▸ **WHAT NEEDS TO BE DONE**
Pictures stay out; everything else in the records below is copied exactly.

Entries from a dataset
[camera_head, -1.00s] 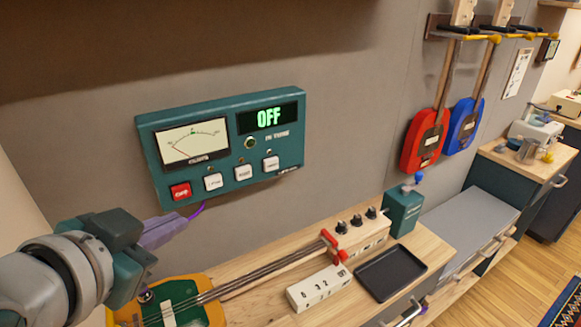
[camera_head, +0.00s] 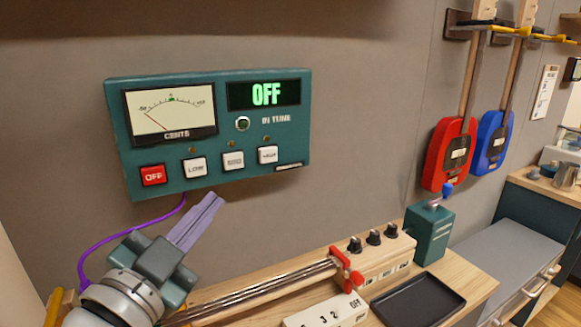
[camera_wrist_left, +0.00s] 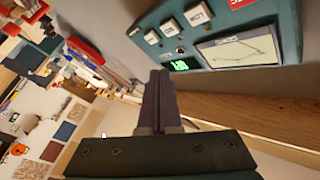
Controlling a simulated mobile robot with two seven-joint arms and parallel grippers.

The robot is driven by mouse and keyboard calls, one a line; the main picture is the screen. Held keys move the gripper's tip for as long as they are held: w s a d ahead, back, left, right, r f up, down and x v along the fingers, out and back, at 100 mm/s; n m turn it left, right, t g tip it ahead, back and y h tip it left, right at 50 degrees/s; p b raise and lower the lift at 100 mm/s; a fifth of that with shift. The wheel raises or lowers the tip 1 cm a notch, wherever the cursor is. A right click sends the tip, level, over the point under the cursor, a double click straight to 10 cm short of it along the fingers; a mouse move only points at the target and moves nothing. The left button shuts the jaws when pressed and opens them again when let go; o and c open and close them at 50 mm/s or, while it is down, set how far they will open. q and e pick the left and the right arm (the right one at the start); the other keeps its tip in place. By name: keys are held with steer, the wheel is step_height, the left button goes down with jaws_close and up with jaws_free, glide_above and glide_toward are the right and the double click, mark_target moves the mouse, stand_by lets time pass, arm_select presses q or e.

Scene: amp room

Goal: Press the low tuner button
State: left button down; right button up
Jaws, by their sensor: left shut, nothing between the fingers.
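A teal tuner panel (camera_head: 290,125) hangs on the wall, with its display reading OFF. Along its lower edge are a red OFF button (camera_head: 152,175), the white LOW button (camera_head: 195,167) and two more white buttons. The LOW button also shows in the left wrist view (camera_wrist_left: 197,14). My left gripper (camera_head: 212,201) is shut and empty. In the head view its purple fingertips are just below the LOW button and seem apart from the panel. In the left wrist view the fingertips (camera_wrist_left: 160,76) lie below the buttons. My right gripper is out of view.
A purple cable (camera_head: 108,238) hangs from the panel. Below it a wooden bench carries a stringed instrument (camera_head: 285,285), a knobbed box (camera_head: 385,250), a black tray (camera_head: 420,300) and a teal box (camera_head: 430,232). Red and blue guitars (camera_head: 450,150) hang at right.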

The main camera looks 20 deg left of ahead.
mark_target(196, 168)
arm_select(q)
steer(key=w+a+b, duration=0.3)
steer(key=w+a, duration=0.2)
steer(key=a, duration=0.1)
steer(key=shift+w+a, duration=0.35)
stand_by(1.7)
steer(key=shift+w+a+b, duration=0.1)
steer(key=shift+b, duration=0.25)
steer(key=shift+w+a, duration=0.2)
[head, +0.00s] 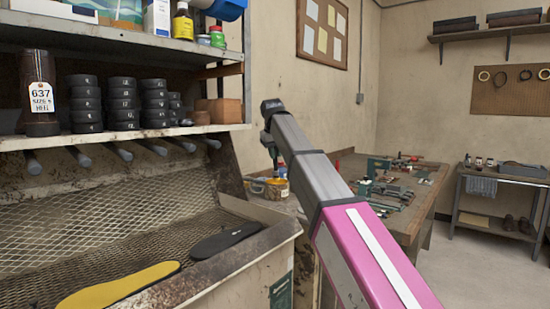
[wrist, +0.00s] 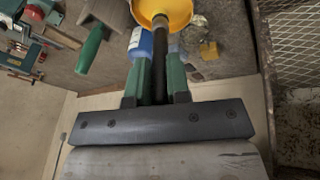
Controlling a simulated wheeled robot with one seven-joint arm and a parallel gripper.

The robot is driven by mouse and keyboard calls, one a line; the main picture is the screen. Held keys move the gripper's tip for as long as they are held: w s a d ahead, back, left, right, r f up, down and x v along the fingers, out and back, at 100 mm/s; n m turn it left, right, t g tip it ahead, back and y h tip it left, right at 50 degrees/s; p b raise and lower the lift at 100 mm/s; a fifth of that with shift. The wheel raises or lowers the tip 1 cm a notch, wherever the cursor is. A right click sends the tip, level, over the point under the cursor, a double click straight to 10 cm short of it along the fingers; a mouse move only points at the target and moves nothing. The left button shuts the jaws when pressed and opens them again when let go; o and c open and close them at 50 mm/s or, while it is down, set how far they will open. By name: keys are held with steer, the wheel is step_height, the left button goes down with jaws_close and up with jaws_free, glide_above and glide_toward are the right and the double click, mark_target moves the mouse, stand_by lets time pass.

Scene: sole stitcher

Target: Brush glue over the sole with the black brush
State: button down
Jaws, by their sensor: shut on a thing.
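My gripper (wrist: 160,75) has green fingers and is shut on the black brush (wrist: 160,52). The brush's far end overlaps a round yellow pot (wrist: 176,9) at the top of the wrist view; I cannot tell how deep it sits in it. In the head view my gripper (head: 271,152) points down over the bench corner, above a pot (head: 276,190); the brush is hard to make out there. A yellow sole (head: 118,285) and a black sole (head: 226,240) lie on the mesh tray at the lower left, away from my gripper.
The mesh-backed stand (head: 240,270) holds the soles, left of the bench. A shelf with black rolls (head: 122,100) hangs above it. The wooden bench (head: 400,215) carries green tools. In the wrist view a blue bottle (wrist: 140,46) and a green-handled tool (wrist: 92,48) are near.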

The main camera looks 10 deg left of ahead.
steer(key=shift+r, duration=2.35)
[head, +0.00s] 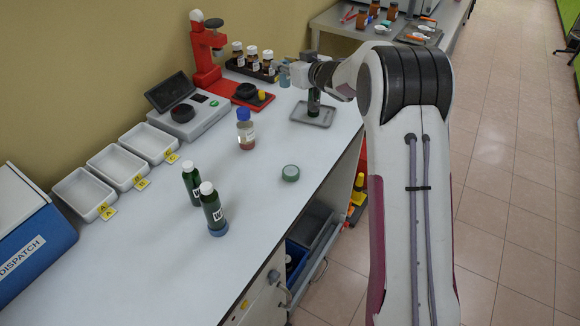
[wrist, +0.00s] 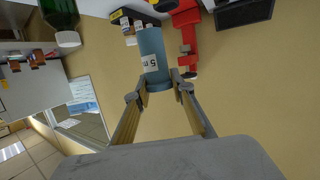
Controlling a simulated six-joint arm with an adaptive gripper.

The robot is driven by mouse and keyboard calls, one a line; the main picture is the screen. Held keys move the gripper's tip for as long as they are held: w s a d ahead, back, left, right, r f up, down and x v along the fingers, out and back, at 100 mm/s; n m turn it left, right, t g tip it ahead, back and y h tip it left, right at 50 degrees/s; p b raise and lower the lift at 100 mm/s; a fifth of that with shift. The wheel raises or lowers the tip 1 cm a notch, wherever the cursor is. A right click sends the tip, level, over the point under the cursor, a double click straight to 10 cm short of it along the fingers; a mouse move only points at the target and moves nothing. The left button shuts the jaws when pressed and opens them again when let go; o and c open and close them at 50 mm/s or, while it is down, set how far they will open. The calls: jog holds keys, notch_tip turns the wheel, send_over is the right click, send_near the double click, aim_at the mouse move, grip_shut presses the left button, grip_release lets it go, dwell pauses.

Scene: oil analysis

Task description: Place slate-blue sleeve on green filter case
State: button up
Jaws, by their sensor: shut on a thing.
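The slate-blue sleeve (wrist: 152,58) is a cylinder with a white label, held between the two fingertips of my gripper (wrist: 160,90). In the head view the sleeve (head: 284,77) shows small and partly hidden at my gripper (head: 290,71), raised above the far part of the bench.
A dark green bottle (head: 314,103) stands on a grey tray (head: 325,116) beneath my wrist. A red stand (head: 205,55) and vial rack are behind. Bench around the case is clear.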

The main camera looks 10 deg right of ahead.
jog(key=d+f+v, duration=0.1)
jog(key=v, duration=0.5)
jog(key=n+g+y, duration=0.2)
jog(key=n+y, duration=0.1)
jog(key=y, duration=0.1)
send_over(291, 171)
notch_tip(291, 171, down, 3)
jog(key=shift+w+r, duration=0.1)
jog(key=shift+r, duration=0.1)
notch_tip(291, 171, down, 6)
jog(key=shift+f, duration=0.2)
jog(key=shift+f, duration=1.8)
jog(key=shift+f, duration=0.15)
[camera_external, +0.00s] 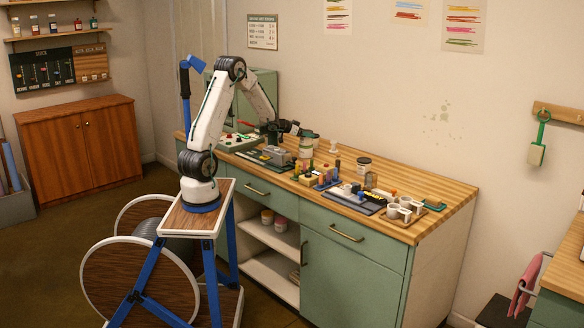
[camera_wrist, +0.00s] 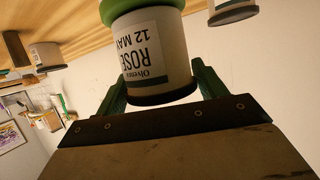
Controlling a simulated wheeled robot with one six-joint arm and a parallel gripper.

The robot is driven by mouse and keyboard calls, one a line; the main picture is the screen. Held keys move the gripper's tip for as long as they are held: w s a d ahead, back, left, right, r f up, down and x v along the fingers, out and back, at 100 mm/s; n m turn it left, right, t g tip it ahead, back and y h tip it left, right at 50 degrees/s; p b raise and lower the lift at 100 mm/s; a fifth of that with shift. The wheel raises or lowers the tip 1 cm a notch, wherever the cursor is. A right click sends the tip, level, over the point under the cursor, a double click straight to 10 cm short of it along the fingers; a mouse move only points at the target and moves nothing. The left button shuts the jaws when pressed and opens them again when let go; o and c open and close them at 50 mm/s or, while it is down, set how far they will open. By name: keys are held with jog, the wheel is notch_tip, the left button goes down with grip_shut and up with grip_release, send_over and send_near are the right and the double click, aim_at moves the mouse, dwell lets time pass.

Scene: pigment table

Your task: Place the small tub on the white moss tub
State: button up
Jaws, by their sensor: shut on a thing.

▸ **TASK SOLUTION**
[camera_head, -1.00s] 
[camera_head, +0.00s] 
[camera_wrist_left, +0.00s] 
Controlling a simulated mobile robot with two seven-joint arms and parallel grippers.

The robot is driven by mouse and keyboard calls, one a line; the main picture is the screen. Held keys move the gripper's tip for as long as they are held: w s a d ahead, back, left, right, r f up, down and x v along the fingers, out and back, at 100 mm/s; n m turn it left, right, t g tip it ahead, back and y h tip it left, right at 50 degrees/s; p b raise and lower the lift at 100 mm/s; a fifth of that with shift. The wheel raises or lowers the tip 1 cm a notch, wherever the cursor is. A right click sends the tip, level, over the point under the cursor, a double click straight to 10 cm short of it along the fingers; a mouse move only points at the target and moves nothing. The left button shuts the jaws when pressed and opens them again when let go; o and c open and close them at 50 mm/s or, while it is down, set how far they will open. q and e pick the left and the right arm (the right one at the start); the other keeps its tip in place. By name: keys are held with steer, the wheel is step_height, the left button goes down with jaws_close and up with jaws_free, glide_above and glide_toward are the right and the double click, mark_target moves the mouse, stand_by lets time pass, arm_select presses q or e.

Scene: amp room

Goal: Press the low tuner button
State: left button down; right button up
Jaws, by their sensor: left shut, nothing between the fingers.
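A teal tuner panel (camera_head: 290,125) hangs on the wall, with its display reading OFF. Along its lower edge are a red OFF button (camera_head: 152,175), the white LOW button (camera_head: 195,167) and two more white buttons. The LOW button also shows in the left wrist view (camera_wrist_left: 197,14). My left gripper (camera_head: 212,201) is shut and empty. In the head view its purple fingertips are just below the LOW button and seem apart from the panel. In the left wrist view the fingertips (camera_wrist_left: 160,76) lie below the buttons. My right gripper is out of view.
A purple cable (camera_head: 108,238) hangs from the panel. Below it a wooden bench carries a stringed instrument (camera_head: 285,285), a knobbed box (camera_head: 385,250), a black tray (camera_head: 420,300) and a teal box (camera_head: 430,232). Red and blue guitars (camera_head: 450,150) hang at right.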

The main camera looks 20 deg left of ahead.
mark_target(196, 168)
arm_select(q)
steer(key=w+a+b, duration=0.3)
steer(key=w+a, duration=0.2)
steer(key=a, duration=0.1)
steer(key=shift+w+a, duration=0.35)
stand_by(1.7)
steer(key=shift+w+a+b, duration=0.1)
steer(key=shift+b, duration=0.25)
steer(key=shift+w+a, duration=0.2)
[head, +0.00s] 
[wrist, +0.00s] 
Controlling a simulated wheeled robot with one seven-joint arm and a parallel gripper.

The robot is driven by mouse and keyboard calls, one a line; the main picture is the screen. Held keys move the gripper's tip for as long as they are held: w s a d ahead, back, left, right, r f up, down and x v along the fingers, out and back, at 100 mm/s; n m turn it left, right, t g tip it ahead, back and y h tip it left, right at 50 degrees/s; p b raise and lower the lift at 100 mm/s; a fifth of that with shift. The wheel raises or lowers the tip 1 cm a notch, wherever the cursor is. A right click sends the tip, level, over the point under the cursor, a double click straight to 10 cm short of it along the fingers; a mouse move only points at the target and moves nothing. The left button shuts the jaws when pressed and opens them again when let go; o and c open and close them at 50 mm/s or, while it is down, set how far they will open. By name: keys are held with steer, the wheel is step_height, the left button goes down with jaws_close and up with jaws_free, glide_above and glide_toward are the right and the double click, mark_target moves the mouse, stand_by lets time pass.

Scene: sole stitcher

Target: Brush glue over the sole with the black brush
State: button down
Jaws, by their sensor: shut on a thing.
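My gripper (wrist: 160,75) has green fingers and is shut on the black brush (wrist: 160,52). The brush's far end overlaps a round yellow pot (wrist: 176,9) at the top of the wrist view; I cannot tell how deep it sits in it. In the head view my gripper (head: 271,152) points down over the bench corner, above a pot (head: 276,190); the brush is hard to make out there. A yellow sole (head: 118,285) and a black sole (head: 226,240) lie on the mesh tray at the lower left, away from my gripper.
The mesh-backed stand (head: 240,270) holds the soles, left of the bench. A shelf with black rolls (head: 122,100) hangs above it. The wooden bench (head: 400,215) carries green tools. In the wrist view a blue bottle (wrist: 140,46) and a green-handled tool (wrist: 92,48) are near.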

The main camera looks 10 deg left of ahead.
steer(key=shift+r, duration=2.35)
[head, +0.00s] 
[wrist, +0.00s] 
Controlling a simulated six-joint arm with an adaptive gripper.

The robot is driven by mouse and keyboard calls, one a line; the main picture is the screen. Held keys move the gripper's tip for as long as they are held: w s a d ahead, back, left, right, r f up, down and x v along the fingers, out and back, at 100 mm/s; n m turn it left, right, t g tip it ahead, back and y h tip it left, right at 50 degrees/s; p b raise and lower the lift at 100 mm/s; a fifth of that with shift. The wheel raises or lowers the tip 1 cm a notch, wherever the cursor is. A right click sends the tip, level, over the point under the cursor, a double click straight to 10 cm short of it along the fingers; a mouse move only points at the target and moves nothing. The left button shuts the jaws when pressed and opens them again when let go; o and c open and close them at 50 mm/s or, while it is down, set how far they will open. The calls: jog holds keys, notch_tip turns the wheel, send_over is the right click, send_near the double click, aim_at the mouse move, grip_shut presses the left button, grip_release lets it go, dwell pauses.

Scene: oil analysis

Task description: Place slate-blue sleeve on green filter case
State: button up
Jaws, by their sensor: shut on a thing.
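The slate-blue sleeve (wrist: 152,58) is a cylinder with a white label, held between the two fingertips of my gripper (wrist: 160,90). In the head view the sleeve (head: 284,77) shows small and partly hidden at my gripper (head: 290,71), raised above the far part of the bench.
A dark green bottle (head: 314,103) stands on a grey tray (head: 325,116) beneath my wrist. A red stand (head: 205,55) and vial rack are behind. Bench around the case is clear.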

The main camera looks 10 deg right of ahead.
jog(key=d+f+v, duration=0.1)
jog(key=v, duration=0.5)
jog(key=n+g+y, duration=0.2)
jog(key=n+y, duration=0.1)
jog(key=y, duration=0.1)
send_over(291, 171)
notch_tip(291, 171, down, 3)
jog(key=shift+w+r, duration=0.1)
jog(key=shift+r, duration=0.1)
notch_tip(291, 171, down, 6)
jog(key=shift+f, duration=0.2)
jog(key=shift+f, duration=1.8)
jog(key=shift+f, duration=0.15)
[camera_external, +0.00s] 
[camera_wrist, +0.00s] 
Controlling a simulated wheeled robot with one six-joint arm and a parallel gripper.

The robot is driven by mouse and keyboard calls, one a line; the main picture is the screen. Held keys move the gripper's tip for as long as they are held: w s a d ahead, back, left, right, r f up, down and x v along the fingers, out and back, at 100 mm/s; n m turn it left, right, t g tip it ahead, back and y h tip it left, right at 50 degrees/s; p b raise and lower the lift at 100 mm/s; a fifth of that with shift. The wheel raises or lowers the tip 1 cm a notch, wherever the cursor is. A right click sends the tip, level, over the point under the cursor, a double click straight to 10 cm short of it along the fingers; a mouse move only points at the target and moves nothing. The left button shuts the jaws when pressed and opens them again when let go; o and c open and close them at 50 mm/s or, while it is down, set how far they will open. By name: keys are held with jog, the wheel is notch_tip, the left button goes down with grip_shut and up with grip_release, send_over and send_near are the right and the double click, aim_at moves the mouse, dwell lets time pass.

Scene: pigment table

Your task: Place the small tub on the white moss tub
State: button up
Jaws, by their sensor: shut on a thing.

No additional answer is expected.